(A run of records)
————
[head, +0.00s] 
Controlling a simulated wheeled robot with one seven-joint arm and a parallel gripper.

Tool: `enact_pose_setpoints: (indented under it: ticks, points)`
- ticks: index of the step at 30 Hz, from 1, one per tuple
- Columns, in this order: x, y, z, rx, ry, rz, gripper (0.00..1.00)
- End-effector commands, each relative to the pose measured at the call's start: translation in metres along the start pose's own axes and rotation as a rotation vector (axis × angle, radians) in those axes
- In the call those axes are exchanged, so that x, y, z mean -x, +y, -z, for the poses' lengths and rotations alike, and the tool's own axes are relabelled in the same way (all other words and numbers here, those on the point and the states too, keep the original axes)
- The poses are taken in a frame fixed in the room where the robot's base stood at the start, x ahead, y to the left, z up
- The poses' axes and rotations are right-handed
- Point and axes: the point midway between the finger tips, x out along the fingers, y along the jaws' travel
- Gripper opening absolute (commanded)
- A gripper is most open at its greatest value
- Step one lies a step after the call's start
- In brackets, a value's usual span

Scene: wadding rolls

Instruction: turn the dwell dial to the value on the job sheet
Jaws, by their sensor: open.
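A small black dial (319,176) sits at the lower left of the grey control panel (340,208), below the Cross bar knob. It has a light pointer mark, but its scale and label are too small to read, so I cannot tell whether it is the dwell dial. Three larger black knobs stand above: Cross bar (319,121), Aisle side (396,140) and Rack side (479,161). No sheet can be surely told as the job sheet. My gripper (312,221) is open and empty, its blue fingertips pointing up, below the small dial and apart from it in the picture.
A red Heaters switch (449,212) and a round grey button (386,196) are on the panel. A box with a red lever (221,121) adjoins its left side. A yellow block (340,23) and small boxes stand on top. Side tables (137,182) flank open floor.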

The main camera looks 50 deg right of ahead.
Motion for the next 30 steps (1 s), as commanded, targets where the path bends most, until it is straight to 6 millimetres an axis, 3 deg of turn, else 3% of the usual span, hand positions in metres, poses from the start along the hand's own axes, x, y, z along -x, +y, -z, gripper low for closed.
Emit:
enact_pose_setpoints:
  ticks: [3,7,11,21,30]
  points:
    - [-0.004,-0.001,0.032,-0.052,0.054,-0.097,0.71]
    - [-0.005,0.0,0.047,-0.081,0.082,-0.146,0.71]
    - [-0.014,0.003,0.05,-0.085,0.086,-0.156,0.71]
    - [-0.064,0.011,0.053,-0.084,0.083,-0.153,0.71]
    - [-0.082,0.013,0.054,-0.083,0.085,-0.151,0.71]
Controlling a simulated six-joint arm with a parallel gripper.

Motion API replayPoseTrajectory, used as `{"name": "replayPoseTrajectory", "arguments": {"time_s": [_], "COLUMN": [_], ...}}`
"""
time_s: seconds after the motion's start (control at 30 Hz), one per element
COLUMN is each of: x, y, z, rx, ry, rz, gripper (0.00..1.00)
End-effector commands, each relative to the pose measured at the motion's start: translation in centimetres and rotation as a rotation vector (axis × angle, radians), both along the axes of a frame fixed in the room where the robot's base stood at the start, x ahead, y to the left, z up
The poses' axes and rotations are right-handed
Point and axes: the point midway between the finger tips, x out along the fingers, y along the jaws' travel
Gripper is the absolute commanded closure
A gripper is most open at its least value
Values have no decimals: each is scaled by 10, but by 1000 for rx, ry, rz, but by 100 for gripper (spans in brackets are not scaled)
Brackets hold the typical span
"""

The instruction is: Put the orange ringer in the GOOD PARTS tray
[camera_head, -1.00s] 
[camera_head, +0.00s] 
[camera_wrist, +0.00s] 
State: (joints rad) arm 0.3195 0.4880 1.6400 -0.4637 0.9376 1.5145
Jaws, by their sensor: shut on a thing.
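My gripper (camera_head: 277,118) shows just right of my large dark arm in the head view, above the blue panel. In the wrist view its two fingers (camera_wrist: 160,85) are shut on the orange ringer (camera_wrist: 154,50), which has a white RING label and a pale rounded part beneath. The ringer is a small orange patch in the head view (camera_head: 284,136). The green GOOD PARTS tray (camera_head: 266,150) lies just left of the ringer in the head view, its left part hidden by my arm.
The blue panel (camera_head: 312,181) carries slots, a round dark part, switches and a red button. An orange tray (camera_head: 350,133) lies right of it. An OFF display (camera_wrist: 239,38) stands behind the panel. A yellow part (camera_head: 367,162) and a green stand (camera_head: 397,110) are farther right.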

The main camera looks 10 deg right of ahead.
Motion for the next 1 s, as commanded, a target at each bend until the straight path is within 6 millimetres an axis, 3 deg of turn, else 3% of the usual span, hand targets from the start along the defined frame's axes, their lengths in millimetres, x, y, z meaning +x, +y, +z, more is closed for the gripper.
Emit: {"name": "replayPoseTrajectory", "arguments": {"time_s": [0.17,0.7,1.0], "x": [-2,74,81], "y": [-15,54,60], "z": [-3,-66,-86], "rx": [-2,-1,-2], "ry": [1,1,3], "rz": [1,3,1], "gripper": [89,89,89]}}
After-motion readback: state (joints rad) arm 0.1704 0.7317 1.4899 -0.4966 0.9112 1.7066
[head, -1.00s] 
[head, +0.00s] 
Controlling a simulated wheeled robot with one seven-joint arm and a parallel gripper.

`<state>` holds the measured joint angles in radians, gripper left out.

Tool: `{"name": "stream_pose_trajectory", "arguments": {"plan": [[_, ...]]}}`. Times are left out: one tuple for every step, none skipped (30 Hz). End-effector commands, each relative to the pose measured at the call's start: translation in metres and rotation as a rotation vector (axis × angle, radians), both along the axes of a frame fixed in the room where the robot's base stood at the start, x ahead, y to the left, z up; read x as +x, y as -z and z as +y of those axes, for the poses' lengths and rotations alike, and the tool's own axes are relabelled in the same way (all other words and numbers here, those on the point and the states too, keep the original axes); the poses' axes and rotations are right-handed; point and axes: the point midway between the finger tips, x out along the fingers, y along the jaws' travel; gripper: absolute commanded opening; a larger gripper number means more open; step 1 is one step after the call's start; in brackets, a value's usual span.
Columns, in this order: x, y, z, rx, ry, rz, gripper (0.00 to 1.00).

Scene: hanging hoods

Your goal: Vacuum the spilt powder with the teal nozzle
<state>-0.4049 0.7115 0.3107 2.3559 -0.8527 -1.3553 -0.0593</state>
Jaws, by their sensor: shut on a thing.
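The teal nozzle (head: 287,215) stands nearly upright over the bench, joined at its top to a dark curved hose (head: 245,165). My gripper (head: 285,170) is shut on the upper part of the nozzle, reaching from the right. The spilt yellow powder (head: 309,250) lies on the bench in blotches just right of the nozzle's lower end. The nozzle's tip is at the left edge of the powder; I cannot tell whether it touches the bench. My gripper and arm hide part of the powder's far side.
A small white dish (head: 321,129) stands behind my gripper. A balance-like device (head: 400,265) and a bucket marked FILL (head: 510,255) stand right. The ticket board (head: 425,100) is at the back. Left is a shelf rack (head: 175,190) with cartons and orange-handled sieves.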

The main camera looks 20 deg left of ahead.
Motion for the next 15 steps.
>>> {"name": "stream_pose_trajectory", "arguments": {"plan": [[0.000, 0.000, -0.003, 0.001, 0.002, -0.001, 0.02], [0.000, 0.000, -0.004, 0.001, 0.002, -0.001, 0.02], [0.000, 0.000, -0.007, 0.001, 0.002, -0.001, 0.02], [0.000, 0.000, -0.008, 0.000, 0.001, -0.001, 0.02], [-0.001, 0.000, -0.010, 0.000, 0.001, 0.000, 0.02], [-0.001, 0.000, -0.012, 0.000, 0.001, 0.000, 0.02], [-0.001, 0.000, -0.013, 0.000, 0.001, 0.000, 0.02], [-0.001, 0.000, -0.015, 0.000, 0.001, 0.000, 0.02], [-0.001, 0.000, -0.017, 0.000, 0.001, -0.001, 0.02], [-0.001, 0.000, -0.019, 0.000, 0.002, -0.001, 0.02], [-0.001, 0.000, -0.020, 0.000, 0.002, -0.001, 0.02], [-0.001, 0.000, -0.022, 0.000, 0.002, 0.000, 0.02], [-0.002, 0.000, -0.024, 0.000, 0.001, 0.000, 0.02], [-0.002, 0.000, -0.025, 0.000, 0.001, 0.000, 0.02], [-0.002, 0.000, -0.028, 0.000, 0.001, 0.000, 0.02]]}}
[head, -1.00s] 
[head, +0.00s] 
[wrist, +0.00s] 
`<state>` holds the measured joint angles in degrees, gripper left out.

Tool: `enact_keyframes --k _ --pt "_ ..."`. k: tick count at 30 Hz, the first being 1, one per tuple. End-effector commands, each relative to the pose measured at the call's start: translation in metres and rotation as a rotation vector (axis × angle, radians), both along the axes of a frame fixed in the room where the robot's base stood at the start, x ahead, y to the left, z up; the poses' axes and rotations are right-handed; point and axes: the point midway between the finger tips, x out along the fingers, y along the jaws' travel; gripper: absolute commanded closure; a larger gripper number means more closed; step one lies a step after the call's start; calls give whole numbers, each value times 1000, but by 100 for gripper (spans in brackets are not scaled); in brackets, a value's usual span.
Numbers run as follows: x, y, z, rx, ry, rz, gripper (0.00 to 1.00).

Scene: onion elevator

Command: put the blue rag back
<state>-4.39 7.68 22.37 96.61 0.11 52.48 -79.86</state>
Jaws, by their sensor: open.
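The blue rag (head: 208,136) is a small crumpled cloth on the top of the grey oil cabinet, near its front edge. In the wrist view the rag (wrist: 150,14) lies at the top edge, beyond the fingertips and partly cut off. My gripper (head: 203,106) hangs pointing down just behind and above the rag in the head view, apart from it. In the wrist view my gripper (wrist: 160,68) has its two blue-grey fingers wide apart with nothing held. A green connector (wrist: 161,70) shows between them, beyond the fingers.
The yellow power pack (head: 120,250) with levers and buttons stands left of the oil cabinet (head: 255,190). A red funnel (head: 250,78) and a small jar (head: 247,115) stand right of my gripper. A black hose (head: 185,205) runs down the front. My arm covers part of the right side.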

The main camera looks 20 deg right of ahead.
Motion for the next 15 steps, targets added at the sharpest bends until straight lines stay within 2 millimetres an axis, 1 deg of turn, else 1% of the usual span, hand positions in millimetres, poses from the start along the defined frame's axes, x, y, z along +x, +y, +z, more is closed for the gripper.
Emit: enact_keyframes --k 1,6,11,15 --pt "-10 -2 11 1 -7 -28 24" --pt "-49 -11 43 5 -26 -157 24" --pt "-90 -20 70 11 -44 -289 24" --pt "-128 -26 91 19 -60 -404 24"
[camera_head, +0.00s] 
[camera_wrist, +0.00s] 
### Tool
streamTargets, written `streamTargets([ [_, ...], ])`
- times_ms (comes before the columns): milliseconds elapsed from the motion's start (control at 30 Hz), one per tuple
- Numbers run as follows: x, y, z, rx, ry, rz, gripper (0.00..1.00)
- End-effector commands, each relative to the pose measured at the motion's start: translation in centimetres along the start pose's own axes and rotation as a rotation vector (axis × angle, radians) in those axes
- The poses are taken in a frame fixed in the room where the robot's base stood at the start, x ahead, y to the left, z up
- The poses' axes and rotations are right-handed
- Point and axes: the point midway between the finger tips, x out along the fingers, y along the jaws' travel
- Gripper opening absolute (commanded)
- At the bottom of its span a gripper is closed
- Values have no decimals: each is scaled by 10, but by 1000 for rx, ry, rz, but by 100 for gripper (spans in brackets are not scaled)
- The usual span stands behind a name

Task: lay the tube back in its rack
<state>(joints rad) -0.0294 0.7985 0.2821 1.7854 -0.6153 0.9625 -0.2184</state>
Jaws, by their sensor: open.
————
Print only the run of lines that begins with the line containing "[camera_head, -1.00s]" and ends with the line containing "The main camera looks 10 deg right of ahead.", both included, exactly as they read.

[camera_head, -1.00s] 
[camera_head, +0.00s] 
[camera_wrist, +0.00s] 
State: (joints rad) arm 0.3195 0.4880 1.6400 -0.4637 0.9376 1.5145
Jaws, by their sensor: shut on a thing.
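My gripper (camera_head: 277,118) shows just right of my large dark arm in the head view, above the blue panel. In the wrist view its two fingers (camera_wrist: 160,85) are shut on the orange ringer (camera_wrist: 154,50), which has a white RING label and a pale rounded part beneath. The ringer is a small orange patch in the head view (camera_head: 284,136). The green GOOD PARTS tray (camera_head: 266,150) lies just left of the ringer in the head view, its left part hidden by my arm.
The blue panel (camera_head: 312,181) carries slots, a round dark part, switches and a red button. An orange tray (camera_head: 350,133) lies right of it. An OFF display (camera_wrist: 239,38) stands behind the panel. A yellow part (camera_head: 367,162) and a green stand (camera_head: 397,110) are farther right.

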The main camera looks 10 deg right of ahead.

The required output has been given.